EXTRACTED INFORMATION ::
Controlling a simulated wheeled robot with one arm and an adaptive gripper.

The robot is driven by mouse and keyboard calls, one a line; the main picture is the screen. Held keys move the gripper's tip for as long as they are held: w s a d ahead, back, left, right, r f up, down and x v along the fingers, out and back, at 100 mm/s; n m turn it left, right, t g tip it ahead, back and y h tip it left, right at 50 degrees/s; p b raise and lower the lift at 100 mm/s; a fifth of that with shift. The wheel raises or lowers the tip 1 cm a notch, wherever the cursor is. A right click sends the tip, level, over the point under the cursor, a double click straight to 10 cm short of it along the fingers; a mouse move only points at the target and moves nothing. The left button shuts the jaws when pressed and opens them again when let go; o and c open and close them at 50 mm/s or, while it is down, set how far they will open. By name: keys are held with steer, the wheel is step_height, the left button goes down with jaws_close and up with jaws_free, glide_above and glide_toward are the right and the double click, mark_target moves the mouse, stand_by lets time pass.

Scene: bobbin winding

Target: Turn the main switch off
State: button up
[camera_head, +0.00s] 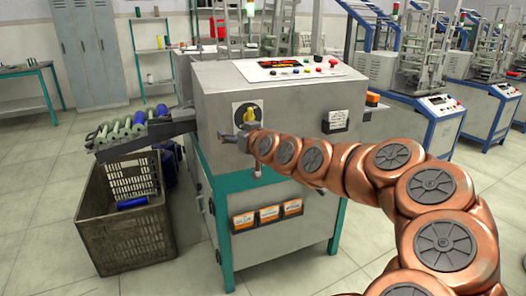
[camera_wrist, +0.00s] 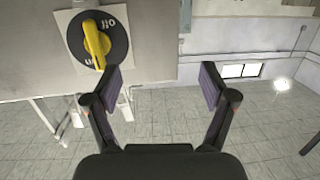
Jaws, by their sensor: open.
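The main switch is a yellow rotary knob (camera_wrist: 97,40) on a round black dial with "Off" lettering, on a pale plate on the grey machine's side. In the wrist view its dial looks turned over, with "Off" at the upper right. In the head view the knob (camera_head: 249,114) shows just above my gripper. My gripper (camera_head: 236,138) is open and empty in front of the machine, just below the switch. In the wrist view my gripper (camera_wrist: 162,85) has its fingers wide apart, with the knob above and left of the left finger. They look apart from the knob.
The grey machine (camera_head: 213,84) has a top panel with buttons, including a red one (camera_head: 333,60). A chute with bobbins (camera_head: 118,132) juts out left, above a dark crate (camera_head: 118,235). Floor is free at the front left. Other machines (camera_head: 440,105) stand at right.

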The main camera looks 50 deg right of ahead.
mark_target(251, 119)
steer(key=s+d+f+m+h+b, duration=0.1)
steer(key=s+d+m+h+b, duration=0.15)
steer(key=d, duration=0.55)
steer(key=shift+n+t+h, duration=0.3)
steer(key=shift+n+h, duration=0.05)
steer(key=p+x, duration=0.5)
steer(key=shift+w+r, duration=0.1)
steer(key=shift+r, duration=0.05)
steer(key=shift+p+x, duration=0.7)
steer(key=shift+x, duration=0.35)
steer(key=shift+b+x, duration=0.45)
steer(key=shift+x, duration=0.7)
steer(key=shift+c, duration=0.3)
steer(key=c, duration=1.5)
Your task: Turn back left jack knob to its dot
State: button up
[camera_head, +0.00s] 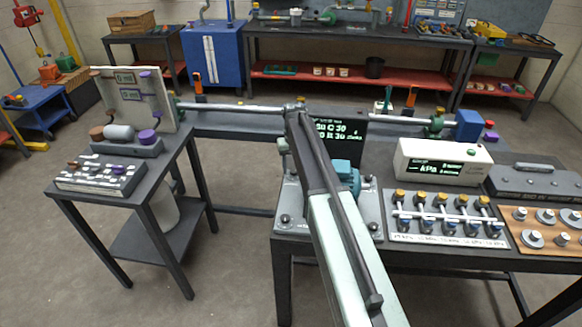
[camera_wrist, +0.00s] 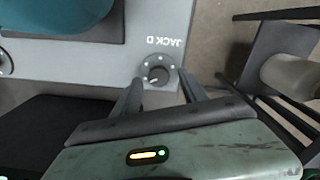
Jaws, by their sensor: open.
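The jack knob (camera_wrist: 158,76) at the plate corner is small, round and dark, with a light pointer mark and several pale dots around it. "JACK D" is printed upside down beside it in the wrist view. My gripper (camera_wrist: 160,82) is open, with one finger on each side of the knob in the picture; I cannot tell whether they touch it or how high they are. In the head view my arm reaches over the grey motor plate (camera_head: 290,195) and hides part of it. A teal motor (camera_head: 347,172) stands on the plate. Two front jack knobs show, left (camera_head: 285,218) and right (camera_head: 372,224).
A dark display (camera_head: 345,132) stands behind the motor. A row of valves (camera_head: 445,222) and a kPa meter (camera_head: 440,162) are to the right. A side table (camera_head: 105,195) with knobs and a panel stands left, across a floor gap.

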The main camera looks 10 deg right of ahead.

GIVEN TASK ::
Reproduce the listing above exactly, excluding all pictures.

WORKED ANSWER ::
Controlling a simulated wheeled robot with one arm and an adaptive gripper.

The robot is driven by mouse and keyboard calls, one a line; the main picture is the screen. Held keys move the gripper's tip for as long as they are held: w s a d ahead, back, left, right, r f up, down and x v along the fingers, out and back, at 100 mm/s; n m turn it left, right, t g tip it ahead, back and y h tip it left, right at 50 degrees/s; p b raise and lower the lift at 100 mm/s; a fifth of that with shift. The wheel raises or lowers the tip 1 cm a notch, wherever the cursor is. A right click sends the tip, level, over the point under the cursor, a double click straight to 10 cm short of it along the fingers; a mouse move only points at the target and moves nothing. The left button shuts the jaws when pressed and opens them again when let go; o and c open and close them at 50 mm/s or, while it is down, set how far they will open. By name: keys are held with steer, the wheel is step_height, the left button goes down with jaws_close and up with jaws_free, glide_above and glide_toward are the right and the double click, mark_target moves the mouse, stand_by lets time pass.

Scene: bobbin winding

Target: Turn the main switch off
State: button up
[camera_head, +0.00s] 
[camera_wrist, +0.00s] 
Jaws, by their sensor: open.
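The main switch is a yellow rotary knob (camera_wrist: 97,40) on a round black dial with "Off" lettering, on a pale plate on the grey machine's side. In the wrist view its dial looks turned over, with "Off" at the upper right. In the head view the knob (camera_head: 249,114) shows just above my gripper. My gripper (camera_head: 236,138) is open and empty in front of the machine, just below the switch. In the wrist view my gripper (camera_wrist: 162,85) has its fingers wide apart, with the knob above and left of the left finger. They look apart from the knob.
The grey machine (camera_head: 213,84) has a top panel with buttons, including a red one (camera_head: 333,60). A chute with bobbins (camera_head: 118,132) juts out left, above a dark crate (camera_head: 118,235). Floor is free at the front left. Other machines (camera_head: 440,105) stand at right.

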The main camera looks 50 deg right of ahead.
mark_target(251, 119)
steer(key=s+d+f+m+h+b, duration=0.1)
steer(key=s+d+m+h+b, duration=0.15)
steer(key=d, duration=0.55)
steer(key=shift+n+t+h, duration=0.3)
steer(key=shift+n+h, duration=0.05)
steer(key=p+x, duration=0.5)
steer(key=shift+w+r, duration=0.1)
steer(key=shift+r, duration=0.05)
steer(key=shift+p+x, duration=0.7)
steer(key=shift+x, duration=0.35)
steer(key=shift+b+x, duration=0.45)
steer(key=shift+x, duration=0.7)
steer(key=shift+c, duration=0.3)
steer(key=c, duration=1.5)
Your task: Turn back left jack knob to its dot
State: button up
[camera_head, +0.00s] 
[camera_wrist, +0.00s] 
Jaws, by their sensor: open.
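The jack knob (camera_wrist: 158,76) at the plate corner is small, round and dark, with a light pointer mark and several pale dots around it. "JACK D" is printed upside down beside it in the wrist view. My gripper (camera_wrist: 160,82) is open, with one finger on each side of the knob in the picture; I cannot tell whether they touch it or how high they are. In the head view my arm reaches over the grey motor plate (camera_head: 290,195) and hides part of it. A teal motor (camera_head: 347,172) stands on the plate. Two front jack knobs show, left (camera_head: 285,218) and right (camera_head: 372,224).
A dark display (camera_head: 345,132) stands behind the motor. A row of valves (camera_head: 445,222) and a kPa meter (camera_head: 440,162) are to the right. A side table (camera_head: 105,195) with knobs and a panel stands left, across a floor gap.

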The main camera looks 10 deg right of ahead.

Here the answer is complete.